* **WHAT THE TASK ASKS**:
Repeat the material exactly, every line of it.
━━━━━━━━━━━━━━━━
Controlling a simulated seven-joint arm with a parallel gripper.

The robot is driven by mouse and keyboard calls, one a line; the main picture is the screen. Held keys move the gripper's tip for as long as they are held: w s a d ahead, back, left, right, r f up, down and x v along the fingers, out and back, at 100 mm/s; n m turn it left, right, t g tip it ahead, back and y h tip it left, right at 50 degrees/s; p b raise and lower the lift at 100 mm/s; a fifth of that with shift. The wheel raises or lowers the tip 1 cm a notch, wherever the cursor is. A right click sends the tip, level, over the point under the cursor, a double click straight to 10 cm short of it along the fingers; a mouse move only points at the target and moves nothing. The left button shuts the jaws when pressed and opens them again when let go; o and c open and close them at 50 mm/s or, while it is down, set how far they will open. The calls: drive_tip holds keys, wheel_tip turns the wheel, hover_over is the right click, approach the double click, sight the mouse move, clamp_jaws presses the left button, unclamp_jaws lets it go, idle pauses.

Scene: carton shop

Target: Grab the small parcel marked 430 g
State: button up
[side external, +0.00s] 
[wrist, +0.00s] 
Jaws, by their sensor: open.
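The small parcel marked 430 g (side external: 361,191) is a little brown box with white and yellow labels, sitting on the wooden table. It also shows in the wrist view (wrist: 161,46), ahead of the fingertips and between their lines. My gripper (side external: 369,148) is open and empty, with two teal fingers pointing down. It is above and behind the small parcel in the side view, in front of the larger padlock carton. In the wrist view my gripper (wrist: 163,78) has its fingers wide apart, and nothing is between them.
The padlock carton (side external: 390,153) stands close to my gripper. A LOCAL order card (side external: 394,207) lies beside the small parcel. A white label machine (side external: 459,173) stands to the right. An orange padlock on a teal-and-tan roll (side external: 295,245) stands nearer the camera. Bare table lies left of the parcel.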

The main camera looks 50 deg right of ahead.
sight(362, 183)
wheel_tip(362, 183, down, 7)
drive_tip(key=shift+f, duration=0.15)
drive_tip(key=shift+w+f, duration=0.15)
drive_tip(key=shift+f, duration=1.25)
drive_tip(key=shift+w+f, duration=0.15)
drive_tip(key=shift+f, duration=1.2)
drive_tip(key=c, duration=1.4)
━━━━━━━━━━━━━━━━
* **COMPLETED EXERCISE**:
Controlling a simulated seven-joint arm with a parallel gripper.

The robot is driven by mouse and keyboard calls, one a line; the main picture is the screen. Held keys move the gripper's tip for as long as they are held: w s a d ahead, back, left, right, r f up, down and x v along the fingers, out and back, at 100 mm/s; n m turn it left, right, t g tip it ahead, back and y h tip it left, right at 50 degrees/s; p b raise and lower the lift at 100 mm/s; a fifth of that with shift. The wheel raises or lowers the tip 1 cm a notch, wherever the cursor is. A right click sends the tip, level, over the point under the cursor, a double click straight to 10 cm short of it along the fingers; a mouse move only points at the target and moves nothing. The left button shuts the jaws when pressed and opens them again when let go; o and c open and close them at 50 mm/s or, while it is down, set how far they will open. The calls: drive_tip holds keys, wheel_tip turns the wheel, hover_over is the right click, approach the double click, sight the mouse move, clamp_jaws presses the left button, unclamp_jaws lets it go, idle pauses.

Scene: carton shop

Target: Grab the small parcel marked 430 g
State: button up
[side external, +0.00s] 
[wrist, +0.00s] 
Jaws, by their sensor: open.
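The small parcel marked 430 g (side external: 361,191) is a little brown box with white and yellow labels, sitting on the wooden table. It also shows in the wrist view (wrist: 161,46), ahead of the fingertips and between their lines. My gripper (side external: 369,148) is open and empty, with two teal fingers pointing down. It is above and behind the small parcel in the side view, in front of the larger padlock carton. In the wrist view my gripper (wrist: 163,78) has its fingers wide apart, and nothing is between them.
The padlock carton (side external: 390,153) stands close to my gripper. A LOCAL order card (side external: 394,207) lies beside the small parcel. A white label machine (side external: 459,173) stands to the right. An orange padlock on a teal-and-tan roll (side external: 295,245) stands nearer the camera. Bare table lies left of the parcel.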

The main camera looks 50 deg right of ahead.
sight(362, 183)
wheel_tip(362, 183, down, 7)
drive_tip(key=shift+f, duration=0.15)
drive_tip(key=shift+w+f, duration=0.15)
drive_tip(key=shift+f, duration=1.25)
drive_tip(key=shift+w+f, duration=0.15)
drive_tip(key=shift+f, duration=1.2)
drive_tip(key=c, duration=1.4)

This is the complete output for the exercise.